Exercise objective
Wherever the word "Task" shows up in a line, please copy that line.

Data section

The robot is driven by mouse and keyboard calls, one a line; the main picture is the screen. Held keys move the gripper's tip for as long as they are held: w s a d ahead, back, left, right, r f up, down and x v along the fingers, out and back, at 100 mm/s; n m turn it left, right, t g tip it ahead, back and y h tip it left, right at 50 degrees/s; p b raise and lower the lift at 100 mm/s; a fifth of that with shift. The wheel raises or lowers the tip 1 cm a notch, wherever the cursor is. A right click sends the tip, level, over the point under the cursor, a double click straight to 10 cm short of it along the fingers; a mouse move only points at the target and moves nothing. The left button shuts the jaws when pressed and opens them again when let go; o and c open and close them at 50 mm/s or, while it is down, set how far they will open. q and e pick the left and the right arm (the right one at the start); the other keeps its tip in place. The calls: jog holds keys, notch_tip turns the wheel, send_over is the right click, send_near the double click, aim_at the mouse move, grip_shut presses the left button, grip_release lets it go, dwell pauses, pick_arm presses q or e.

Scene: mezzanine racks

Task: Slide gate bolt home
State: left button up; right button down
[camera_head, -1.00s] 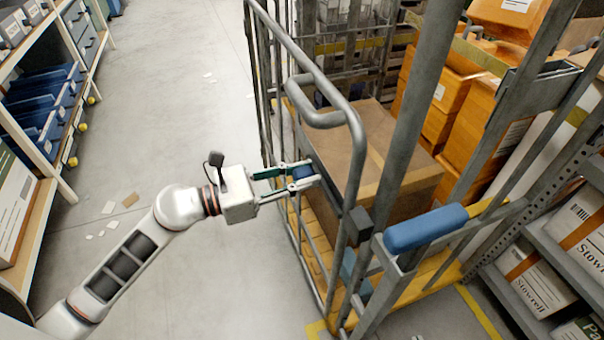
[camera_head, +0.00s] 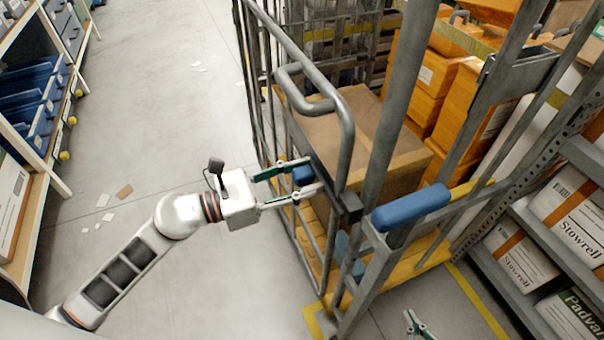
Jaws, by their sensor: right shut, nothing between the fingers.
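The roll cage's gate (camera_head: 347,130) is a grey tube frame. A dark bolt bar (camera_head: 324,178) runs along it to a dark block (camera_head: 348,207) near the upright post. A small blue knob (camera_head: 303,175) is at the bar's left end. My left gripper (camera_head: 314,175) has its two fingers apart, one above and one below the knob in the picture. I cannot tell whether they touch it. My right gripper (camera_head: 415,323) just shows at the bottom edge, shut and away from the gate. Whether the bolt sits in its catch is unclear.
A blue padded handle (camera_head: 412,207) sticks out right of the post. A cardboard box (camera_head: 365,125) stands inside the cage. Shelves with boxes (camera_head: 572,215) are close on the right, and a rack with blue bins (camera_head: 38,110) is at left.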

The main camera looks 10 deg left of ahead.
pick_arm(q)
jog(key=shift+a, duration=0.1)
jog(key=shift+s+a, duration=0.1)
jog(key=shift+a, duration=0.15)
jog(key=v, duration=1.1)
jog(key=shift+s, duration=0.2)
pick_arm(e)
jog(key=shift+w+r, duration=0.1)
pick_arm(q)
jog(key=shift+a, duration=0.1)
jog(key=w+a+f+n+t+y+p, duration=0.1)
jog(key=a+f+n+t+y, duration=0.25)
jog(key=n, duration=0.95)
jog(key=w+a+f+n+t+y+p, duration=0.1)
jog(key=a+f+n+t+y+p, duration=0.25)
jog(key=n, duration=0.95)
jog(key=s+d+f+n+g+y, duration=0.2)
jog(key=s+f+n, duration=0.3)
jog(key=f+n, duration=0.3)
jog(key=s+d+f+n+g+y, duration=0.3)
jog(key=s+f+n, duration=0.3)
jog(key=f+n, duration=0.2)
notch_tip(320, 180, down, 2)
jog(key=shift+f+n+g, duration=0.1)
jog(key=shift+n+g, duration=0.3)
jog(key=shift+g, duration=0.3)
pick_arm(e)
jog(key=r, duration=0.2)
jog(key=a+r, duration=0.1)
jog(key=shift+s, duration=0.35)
...
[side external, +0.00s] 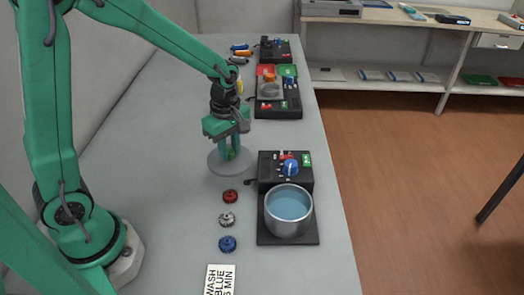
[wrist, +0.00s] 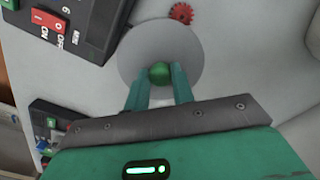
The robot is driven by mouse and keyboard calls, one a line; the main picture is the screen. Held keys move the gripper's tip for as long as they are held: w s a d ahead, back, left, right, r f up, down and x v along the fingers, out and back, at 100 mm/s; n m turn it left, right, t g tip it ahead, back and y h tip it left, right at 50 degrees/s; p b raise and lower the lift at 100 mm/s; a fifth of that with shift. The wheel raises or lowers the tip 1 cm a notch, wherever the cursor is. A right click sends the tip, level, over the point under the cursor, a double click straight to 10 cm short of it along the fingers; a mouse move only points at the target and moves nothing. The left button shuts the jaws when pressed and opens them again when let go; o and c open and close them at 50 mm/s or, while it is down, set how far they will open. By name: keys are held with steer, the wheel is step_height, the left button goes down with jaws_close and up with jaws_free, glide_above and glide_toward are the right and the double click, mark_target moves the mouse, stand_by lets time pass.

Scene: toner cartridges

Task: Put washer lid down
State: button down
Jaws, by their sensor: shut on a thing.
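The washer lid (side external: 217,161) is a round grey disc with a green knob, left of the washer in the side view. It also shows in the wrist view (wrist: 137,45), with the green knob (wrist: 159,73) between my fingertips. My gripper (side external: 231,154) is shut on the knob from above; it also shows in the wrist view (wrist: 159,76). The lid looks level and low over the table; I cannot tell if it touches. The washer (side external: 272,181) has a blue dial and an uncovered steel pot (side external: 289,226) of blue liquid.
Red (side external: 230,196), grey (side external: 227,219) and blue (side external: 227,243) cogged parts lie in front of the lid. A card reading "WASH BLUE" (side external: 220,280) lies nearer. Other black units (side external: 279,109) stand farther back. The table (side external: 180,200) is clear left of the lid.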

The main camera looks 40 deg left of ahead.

Finished exercise
Task: Slide gate bolt home
Task: Put washer lid down

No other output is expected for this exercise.